On y retrouve un discours humaniste, mais c'est plus aventureux,
moins dur.
Christian Gine -
C'est beaucoup moins philosophique. C'est une série d'aventures,
dont la réflexion philosophique est peut-être moins pointue
que dans Neige.
Didier Convard -
C'est un personnage que nous apprécions beaucoup, Christian
et moi. Je crois qu'il développe un monde structuré et cohérent,
où tout est réinventé, que ça soit la philosophie, la religion,
le commerce.
Il existe une sorte
de brouillon à Finkel : quelques
années auparavant, vous aviez débuté pour les défuntes Editions
Blanco, Last.
Christian Gine -
C'est un brouillon, il n'est pas loin d'être raté, à cause de
plusieurs raisons. Guy Leblanc, le créateur de Blanco, quittait
la maison du Lombard et avait besoin d'étoffer son catalogue.
Il avait récupéré du matériel non publié du Lombard, et il avait
contacté certains auteurs. Franz a ainsi réalisé Brougue,
et moi-même, étant également sollicité, j'ai proposé Didier Convard
comme scénariste. Nous n'avons pas eu le temps de développer cette
histoire puisque très limités par les délais : Didier a eu une
semaine pour créer le scénario, j'ai eu quinze jours pour poser
les premiers personnages. En revanche, quelques années après,
quand Delcourt nous a proposé de rejoindre son écurie, nous avons
repris le thème de Last en redéfinissant les personnages.

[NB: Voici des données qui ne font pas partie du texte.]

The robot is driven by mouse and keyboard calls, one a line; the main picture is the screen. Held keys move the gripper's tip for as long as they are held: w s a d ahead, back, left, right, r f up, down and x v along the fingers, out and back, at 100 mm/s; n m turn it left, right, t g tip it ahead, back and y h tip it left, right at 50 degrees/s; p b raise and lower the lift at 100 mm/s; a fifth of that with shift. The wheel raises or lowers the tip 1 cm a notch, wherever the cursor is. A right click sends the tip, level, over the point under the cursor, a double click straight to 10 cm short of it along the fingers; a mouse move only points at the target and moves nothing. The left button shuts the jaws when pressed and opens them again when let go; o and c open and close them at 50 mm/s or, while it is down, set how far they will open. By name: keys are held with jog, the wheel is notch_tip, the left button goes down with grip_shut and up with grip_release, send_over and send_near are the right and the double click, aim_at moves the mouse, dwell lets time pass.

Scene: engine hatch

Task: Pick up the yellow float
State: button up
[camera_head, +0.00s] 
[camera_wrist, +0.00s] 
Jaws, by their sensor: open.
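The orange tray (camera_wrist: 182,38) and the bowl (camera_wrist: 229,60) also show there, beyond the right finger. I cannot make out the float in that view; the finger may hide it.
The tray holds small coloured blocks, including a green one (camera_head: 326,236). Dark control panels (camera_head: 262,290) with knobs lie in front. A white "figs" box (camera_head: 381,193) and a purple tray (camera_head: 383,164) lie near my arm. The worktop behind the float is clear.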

Ce fut un bon entraînement, nous avons ainsi cerné les erreurs,
tant scénaristiques que graphiques.
Christian
Gine, pour Finkel, vous avez
créé un univers totalement inédit et complet.
Christian Gine -
J'ai recréé des types de bateaux, des architectures. Pour les
constructions, je ne souhaitais commettre l'erreur de Last
où je m'inspirais d'architectures hindoues. Un jour, un ami qui
regardait mes planches, a trouvé que mes recherches de décors
étaient apparentées au travail de l'architecte espagnol Gaudi
et de son assistant Julol. J'ai ainsi découvert Gaudi, et aujourd'hui
encore, sans me servir de l'ensemble, je lui emprunte des détails,
certaines formes pour fabriquer mon propre univers. C'est vraiment
un extraordinaire créateur qui a su, à Barcelone, imposer une
architecture novatrice.
On retrouve aussi
les décors méditerranéens qui ont bercé votre jeunesse.
Christian Gine -
J'ai créé Sabre parce que je suis natif de
la Méditerranée, je suis né en Algérie. Tout jeune, à Oran, j'ai
été bercé par les allers et venus des bateaux. Finkel est
un univers très proche de l'eau, sur une terre avec des proportions
d'océans très importantes, ce qui rejoint évidemment ma propre
sensibilité.
Le premier cycle
de Finkel compte cinq volumes.
Vous êtes en train de terminer le sixième, Esta. Il inaugure
un cycle plus court ?
Christian Gine - Nous
faisons la même chose qu'avec Neige. Les premiers ont construit
l'univers de Finkel, et à partir de maintenant, nous commençons
à donner des informations sur le dessous des cartes, les secrets
des personnages. Par exemple, on sait qu'Esta est la fille de
Bérith. évidemment !
Didier Convard - Esta
est le premier titre d'un cycle en deux tomes. Pour cette série,
j'ai envie de faire des histoires en deux albums, ça permet de
développer de grandes histoires sans trop d'éterniser.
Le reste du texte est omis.